Attentes et craintes
Du côté des attentes, le déménagement vers de nouveaux locaux est très attendu car l’emplacement actuel des locaux au cœur du centre-ville de Cayenne n’est pas l’idéal à plusieurs niveaux. Effectivement, le centre-ville est mal sécurisé, particulièrement en fin de journée, peu de place de stationnements sont disponibles à proximité. Aussi, lorsque s’agit de faire plusieurs aller-retour par jour, le temps de trajet est plutôt long entre les bureaux administratifs du CNFPT et du bâtiment dans lequel sont données les formations. Enfin, les locaux actuels ne sont pas suffisamment insonorisés ce qui crée des frictions tout au long de la journée.
Du côté des craintes, un enjeu majeur a été présenté dans cette phase de préparation : il s’agissait de la suppression de certains bureaux individuels pour deux espaces de travail collectif, appelés aussi open space, plateau ouvert ou bureau paysager. Ce concept d’aménagement qui voit le jour dès la fin du 19ᵉ, dans les pays nord-américains et européens, est très controversé. Il a autant d’opposants et que de partisans à travers le monde. Y compris au sein de l’équipe du CNFPT Guyane.
Ces attentes et ces craintes nous ont permis d’avoir suffisamment de données pour programmer et préparer l’atelier de cocréation.
Expression et Visualisation
Pour conduire l’atelier, nous avons divisé la journée en deux temps. Le matin était consacré à l’expression autour la thématique tendue de l’open space. Tandis que l’après-midi était dédié à de la visualisation.
Après une activité brise-glace, les participants de l’atelier ont pu exprimer tout ce qu’ils pensaient au sujet de l’open space au cours du débat fictif « Open space Folie ». Animé, le débat a été l’occasion, pour les opposants, d’exprimer leurs craintes et leurs incertitudes concernant cette nouvelle organisation des espaces. Il a aussi permis aux collègues partisans (oui, il y en avait) de défendre les avantages du plateau ouvert. Il n’y avait pas que des « pour » et des « contre », il y avait aussi des collègues neutres qui ont eu également voix au chapitre également.

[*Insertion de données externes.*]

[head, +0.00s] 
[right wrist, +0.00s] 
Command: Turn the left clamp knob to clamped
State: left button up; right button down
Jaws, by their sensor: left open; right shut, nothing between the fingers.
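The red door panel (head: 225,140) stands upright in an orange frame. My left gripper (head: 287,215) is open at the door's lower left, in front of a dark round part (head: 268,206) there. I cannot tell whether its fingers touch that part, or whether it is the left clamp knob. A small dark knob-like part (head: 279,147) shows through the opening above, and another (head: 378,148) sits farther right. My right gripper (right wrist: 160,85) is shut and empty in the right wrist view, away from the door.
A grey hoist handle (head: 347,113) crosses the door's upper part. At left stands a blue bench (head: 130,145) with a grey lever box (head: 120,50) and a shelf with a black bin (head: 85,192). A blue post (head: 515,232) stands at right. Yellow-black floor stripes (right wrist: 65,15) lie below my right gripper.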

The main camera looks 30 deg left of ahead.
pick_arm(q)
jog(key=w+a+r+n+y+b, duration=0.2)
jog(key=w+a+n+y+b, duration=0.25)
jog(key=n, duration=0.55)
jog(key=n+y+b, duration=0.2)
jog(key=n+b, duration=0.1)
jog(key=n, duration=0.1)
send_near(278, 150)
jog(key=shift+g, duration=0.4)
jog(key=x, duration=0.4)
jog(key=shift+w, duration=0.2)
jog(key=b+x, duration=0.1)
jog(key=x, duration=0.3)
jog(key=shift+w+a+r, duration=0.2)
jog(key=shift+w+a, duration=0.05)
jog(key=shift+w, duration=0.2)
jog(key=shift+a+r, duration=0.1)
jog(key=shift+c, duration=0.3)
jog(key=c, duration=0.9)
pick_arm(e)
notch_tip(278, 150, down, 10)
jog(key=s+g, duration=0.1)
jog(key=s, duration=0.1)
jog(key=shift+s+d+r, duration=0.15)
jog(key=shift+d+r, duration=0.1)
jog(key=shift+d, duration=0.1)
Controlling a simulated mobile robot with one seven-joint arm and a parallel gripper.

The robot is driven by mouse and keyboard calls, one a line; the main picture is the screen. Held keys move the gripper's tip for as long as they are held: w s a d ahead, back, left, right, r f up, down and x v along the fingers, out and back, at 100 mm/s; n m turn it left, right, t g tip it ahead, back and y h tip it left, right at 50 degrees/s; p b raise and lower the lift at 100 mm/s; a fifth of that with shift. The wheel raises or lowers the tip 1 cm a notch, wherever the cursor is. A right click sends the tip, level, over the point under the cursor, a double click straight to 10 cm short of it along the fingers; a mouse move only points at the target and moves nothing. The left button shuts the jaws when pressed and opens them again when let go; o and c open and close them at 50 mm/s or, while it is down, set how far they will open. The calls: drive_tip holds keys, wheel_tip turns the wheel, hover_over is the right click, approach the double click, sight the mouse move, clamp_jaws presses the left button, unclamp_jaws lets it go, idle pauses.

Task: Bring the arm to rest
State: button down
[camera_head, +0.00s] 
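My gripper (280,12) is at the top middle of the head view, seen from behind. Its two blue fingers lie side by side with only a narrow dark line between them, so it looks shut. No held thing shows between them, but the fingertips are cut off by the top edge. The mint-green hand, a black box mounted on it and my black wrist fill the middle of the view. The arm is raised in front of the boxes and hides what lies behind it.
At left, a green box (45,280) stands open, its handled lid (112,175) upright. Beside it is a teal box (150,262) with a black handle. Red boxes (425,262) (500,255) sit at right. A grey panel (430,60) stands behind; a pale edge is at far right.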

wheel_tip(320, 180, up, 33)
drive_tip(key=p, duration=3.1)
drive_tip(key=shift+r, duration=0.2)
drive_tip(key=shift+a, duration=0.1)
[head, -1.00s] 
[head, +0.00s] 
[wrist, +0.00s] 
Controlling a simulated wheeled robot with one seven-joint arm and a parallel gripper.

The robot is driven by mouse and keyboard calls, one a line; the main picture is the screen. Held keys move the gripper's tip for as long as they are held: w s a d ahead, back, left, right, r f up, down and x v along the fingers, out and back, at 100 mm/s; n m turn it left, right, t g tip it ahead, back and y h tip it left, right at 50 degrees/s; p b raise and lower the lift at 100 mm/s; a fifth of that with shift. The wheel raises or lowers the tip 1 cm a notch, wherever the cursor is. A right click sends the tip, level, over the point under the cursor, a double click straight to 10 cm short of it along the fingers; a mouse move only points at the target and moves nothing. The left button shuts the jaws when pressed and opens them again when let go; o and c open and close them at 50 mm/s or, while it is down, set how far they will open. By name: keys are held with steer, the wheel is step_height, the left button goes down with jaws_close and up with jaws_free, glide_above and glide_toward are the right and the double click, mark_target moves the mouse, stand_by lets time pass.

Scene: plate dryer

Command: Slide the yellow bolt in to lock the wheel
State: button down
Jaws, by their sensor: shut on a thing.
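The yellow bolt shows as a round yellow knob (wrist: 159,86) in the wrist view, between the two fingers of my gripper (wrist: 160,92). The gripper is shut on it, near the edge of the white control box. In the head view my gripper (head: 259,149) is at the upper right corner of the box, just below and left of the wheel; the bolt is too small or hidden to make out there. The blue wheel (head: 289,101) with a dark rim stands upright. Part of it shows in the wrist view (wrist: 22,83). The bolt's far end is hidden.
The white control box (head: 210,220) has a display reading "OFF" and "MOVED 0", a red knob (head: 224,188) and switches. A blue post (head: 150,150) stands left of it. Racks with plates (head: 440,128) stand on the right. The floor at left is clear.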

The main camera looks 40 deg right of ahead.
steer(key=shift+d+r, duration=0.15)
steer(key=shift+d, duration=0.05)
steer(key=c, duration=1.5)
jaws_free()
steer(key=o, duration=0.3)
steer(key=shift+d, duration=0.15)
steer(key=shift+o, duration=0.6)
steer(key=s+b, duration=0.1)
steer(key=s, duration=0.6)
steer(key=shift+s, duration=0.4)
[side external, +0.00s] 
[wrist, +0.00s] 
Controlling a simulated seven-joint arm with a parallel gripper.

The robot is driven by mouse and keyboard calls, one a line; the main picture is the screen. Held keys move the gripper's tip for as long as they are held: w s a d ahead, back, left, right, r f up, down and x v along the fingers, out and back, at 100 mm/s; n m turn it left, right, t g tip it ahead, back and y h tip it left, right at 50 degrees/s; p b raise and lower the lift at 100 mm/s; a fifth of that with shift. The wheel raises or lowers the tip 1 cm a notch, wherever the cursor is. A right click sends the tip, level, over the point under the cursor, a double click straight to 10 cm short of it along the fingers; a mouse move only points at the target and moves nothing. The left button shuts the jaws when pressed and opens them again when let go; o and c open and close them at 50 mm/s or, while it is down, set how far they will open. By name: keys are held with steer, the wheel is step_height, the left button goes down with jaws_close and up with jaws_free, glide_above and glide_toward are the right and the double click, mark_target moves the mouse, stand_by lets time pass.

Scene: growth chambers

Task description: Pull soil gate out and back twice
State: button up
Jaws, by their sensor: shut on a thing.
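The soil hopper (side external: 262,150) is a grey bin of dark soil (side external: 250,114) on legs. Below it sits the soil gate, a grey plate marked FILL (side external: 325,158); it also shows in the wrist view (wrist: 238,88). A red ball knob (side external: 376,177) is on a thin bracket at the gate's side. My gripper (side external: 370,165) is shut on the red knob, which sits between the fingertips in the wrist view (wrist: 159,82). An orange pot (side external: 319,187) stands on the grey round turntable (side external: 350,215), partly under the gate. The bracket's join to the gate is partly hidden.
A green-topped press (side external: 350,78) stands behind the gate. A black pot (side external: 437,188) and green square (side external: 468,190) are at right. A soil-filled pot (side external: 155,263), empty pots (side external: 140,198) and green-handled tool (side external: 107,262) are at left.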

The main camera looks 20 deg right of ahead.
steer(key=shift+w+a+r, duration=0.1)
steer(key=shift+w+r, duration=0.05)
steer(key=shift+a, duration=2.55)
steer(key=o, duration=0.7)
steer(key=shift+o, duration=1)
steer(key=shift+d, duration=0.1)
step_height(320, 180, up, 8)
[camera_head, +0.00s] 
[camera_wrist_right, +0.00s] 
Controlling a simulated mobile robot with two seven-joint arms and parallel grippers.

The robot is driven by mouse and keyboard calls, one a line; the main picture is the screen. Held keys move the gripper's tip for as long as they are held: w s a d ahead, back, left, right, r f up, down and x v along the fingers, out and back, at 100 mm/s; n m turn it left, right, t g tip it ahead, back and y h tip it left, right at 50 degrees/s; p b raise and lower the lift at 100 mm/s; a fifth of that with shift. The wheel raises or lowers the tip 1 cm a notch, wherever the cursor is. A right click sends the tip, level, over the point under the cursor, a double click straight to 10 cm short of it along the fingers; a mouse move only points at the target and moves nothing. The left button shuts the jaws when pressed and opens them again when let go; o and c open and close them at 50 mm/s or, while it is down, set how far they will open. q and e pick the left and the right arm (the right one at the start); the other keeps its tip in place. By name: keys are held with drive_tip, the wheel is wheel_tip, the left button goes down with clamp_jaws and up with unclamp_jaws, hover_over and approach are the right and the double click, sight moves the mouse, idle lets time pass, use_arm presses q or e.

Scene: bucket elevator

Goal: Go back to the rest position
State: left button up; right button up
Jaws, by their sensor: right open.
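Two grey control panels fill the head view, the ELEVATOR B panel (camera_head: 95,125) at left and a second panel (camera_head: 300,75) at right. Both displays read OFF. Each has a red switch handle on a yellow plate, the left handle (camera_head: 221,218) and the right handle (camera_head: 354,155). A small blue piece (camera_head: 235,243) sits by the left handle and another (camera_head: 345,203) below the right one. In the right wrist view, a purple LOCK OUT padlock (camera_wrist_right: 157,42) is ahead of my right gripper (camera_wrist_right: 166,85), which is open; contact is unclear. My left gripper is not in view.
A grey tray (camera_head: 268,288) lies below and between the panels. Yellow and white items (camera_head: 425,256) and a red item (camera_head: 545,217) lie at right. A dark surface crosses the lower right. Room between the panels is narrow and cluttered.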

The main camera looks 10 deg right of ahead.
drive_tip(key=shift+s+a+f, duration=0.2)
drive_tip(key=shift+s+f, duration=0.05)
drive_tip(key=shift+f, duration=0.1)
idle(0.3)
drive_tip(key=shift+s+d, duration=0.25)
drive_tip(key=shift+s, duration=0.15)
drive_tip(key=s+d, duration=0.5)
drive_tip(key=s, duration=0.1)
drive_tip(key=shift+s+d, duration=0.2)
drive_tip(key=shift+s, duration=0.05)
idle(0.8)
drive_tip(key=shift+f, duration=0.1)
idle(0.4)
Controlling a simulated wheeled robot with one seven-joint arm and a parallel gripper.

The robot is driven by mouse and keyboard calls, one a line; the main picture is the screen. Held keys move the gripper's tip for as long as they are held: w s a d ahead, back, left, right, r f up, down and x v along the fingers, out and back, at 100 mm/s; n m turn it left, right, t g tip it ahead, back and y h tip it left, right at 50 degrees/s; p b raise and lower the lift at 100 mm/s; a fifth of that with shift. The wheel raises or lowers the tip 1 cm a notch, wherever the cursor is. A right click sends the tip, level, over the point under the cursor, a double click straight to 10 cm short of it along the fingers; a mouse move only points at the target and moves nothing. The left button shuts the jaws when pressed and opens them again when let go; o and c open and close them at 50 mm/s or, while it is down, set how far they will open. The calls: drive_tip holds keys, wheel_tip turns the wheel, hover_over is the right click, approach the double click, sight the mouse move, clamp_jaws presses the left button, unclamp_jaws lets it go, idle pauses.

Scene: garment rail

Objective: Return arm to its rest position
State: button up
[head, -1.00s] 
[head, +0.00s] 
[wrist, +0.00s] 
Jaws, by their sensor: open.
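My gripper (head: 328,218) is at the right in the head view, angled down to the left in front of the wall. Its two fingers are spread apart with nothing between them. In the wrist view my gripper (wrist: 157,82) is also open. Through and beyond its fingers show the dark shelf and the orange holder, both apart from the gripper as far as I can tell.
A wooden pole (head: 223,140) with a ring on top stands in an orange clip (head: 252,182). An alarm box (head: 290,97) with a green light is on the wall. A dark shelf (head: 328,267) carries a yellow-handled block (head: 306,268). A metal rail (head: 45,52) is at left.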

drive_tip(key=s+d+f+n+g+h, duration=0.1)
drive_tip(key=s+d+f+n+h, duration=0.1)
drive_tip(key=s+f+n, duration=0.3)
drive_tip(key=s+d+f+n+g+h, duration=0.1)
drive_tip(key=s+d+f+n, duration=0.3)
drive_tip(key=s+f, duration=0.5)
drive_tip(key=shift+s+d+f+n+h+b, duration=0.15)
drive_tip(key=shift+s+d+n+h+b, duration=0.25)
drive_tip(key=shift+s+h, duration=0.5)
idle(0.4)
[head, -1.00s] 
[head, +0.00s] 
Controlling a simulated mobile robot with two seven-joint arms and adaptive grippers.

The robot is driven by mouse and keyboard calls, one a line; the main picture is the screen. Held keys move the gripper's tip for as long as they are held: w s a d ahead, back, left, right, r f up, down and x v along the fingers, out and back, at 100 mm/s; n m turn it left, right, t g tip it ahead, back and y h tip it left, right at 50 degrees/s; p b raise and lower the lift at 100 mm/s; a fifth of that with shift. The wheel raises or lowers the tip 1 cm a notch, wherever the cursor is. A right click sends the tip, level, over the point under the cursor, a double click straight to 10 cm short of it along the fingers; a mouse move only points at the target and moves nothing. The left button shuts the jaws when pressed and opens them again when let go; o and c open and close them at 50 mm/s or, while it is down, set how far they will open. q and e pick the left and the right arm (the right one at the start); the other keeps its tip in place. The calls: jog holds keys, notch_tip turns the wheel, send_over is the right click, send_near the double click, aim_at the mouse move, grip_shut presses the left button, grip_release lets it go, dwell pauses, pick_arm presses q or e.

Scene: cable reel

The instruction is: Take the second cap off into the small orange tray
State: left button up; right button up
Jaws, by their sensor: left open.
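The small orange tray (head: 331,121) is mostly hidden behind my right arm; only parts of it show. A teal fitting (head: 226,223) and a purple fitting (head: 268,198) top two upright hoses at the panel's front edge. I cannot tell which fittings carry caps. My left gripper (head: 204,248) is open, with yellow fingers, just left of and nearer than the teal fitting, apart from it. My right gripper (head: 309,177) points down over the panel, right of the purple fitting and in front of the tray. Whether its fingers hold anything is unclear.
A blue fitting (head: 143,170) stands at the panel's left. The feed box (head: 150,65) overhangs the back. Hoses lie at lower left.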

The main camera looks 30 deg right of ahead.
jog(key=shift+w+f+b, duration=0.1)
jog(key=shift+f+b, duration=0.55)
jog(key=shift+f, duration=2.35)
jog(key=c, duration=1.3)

En fin de matinée, la création d’une carte mentale (mind map), nous a permis de synthétiser les éléments saillants du débat et d’esquisser des pistes de solution pour cette nouvelle organisation du travail.
L’après-midi, orienté sur la visualisation des futurs locaux, a permis de partager plusieurs activités ludiques et créatives. « Vous avez dit “ludiques ?” ». Oui, oui, les adultes jouent et dessinent aussi. C’est même tout l’intérêt des ateliers de cocréation. Autour de trois mini-ateliers créatifs, les participant·e·s ont pu proposer différents aménagements des bureaux, des salles de formation et de la terrasse. Ils ont aussi synthétisé leurs propositions sur des esquisses de planches de tendances.
Ces activités et l’énergie même du groupe ont aidé les agents du CNFPT à exprimer leurs désirs et leurs idées. Ce qui nous a permis de ressortir de ces ateliers des livrables de synthèse pour orienter l’aménagement des locaux selon leurs attentes et leurs besoins.
À propos des livrables
À partir des activités de l’atelier de cocréation, nous avons pu proposer des orientations générales d’aménagement (couleurs, textures, matière). Nous avons aussi sélectionné dans le catalogue de l’UGAP différents mobiliers qui favorisent une approche flexible du travail. Par exemple : avoir le choix entre des espaces confidentiels de travail pour les moments de concentration et des bureaux séparés par cloisons réglables, des poufs ergonomiques, des gradins amovibles pour la terrasse, etc.
Les bienfaits de l’atelier de cocréation
Entre expression et visualisation, l’atelier de cocréation a permis aux agents du CNFPT d’imaginer ensemble leur futur lieu de travail. Ces derniers ont également pu esquisser les contours des nouvelles modalités de collaboration, même concernant les espaces controversés.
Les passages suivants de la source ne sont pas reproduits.